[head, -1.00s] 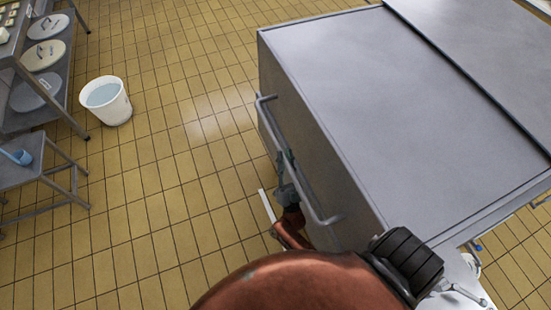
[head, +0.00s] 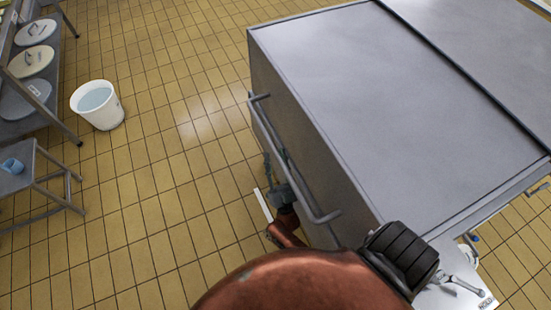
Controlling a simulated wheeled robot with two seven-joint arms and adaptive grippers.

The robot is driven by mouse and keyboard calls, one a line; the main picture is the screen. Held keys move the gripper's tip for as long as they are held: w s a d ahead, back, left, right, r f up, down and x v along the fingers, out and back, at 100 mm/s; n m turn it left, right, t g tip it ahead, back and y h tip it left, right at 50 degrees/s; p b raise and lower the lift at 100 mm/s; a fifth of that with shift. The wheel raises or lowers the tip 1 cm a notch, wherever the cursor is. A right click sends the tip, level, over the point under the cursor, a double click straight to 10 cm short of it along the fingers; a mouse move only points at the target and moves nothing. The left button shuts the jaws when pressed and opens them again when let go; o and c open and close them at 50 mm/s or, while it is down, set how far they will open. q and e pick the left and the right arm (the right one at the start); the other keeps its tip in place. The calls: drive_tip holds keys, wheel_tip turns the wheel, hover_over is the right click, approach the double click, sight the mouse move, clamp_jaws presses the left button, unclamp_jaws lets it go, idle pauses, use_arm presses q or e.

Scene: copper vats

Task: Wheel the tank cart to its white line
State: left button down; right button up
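The tank cart (head: 390,90) is a large grey metal box with a flat lid, filling the right half of the head view. A tubular handle (head: 262,118) runs along its left side. My left gripper is not in view.
A white bucket of water (head: 112,112) stands on the tiles at left. A shelf rack (head: 62,125) and a low metal stool (head: 45,178) with a blue cup (head: 12,166) stand at the left edge. The tiled floor between them and the cart is clear.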

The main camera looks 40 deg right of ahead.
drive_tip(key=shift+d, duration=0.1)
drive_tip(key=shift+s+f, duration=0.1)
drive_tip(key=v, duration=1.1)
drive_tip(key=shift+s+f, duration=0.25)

Directions for this task → Give again the lines from the one with "Scene: copper vats" to the one with "Task: Wheel the tank cart to its white line", both lines included, exactly and with no other line.

Answer to the exercise →
Scene: copper vats

Task: Wheel the tank cart to its white line

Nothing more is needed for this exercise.